Alex, that depends entirely on your light sensitivity in peripheral vision. It is quite possible that red lights appear much lighter or non-existent in peripheral vision, given low sensitivity. Qualia does vary as light sensitivity does.
I was talking of attentional focus, not where my eyes are pointing. It is possible for the two to be distinct. Indeed, it is a standard practice in amateur astronomy to point the eye slightly to the side of the faint object one's attention is focused on, because the eyes are more light sensitive off-center (or so goes amateur astronomy lore; even if this is false, the practice exists, and that's all I need).

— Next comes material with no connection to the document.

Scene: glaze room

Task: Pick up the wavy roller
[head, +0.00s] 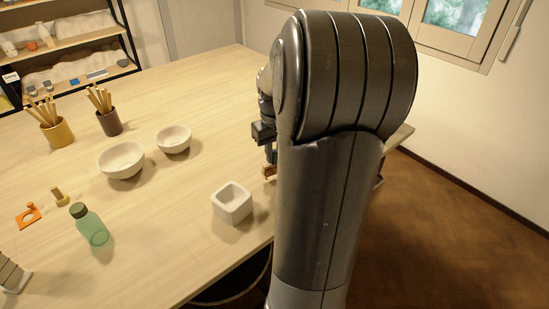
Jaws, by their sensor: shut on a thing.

I don't know. We decrease attentional focus when a perceived object is no longer our direct object of perception. When it comes to feeling pain, something else often becomes the direct object of our attention. So it is not obvious that the analogue of pain becoming decentered as the object of perception is not an object becoming decentered as the object of physical perception: i.e. an object on the periphery of our visual field. If that's so, then the qualia that objects are disposed to produce in us under normal conditions might well be quite different.
In any case, a priori arguments are somewhat beside the point. We should rather consider the empirical data concerning pain perception. If I had to bet, I'd wager that the feel of the pain is quite different under various conditions of distraction. But I'm not sufficiently familiar with the data.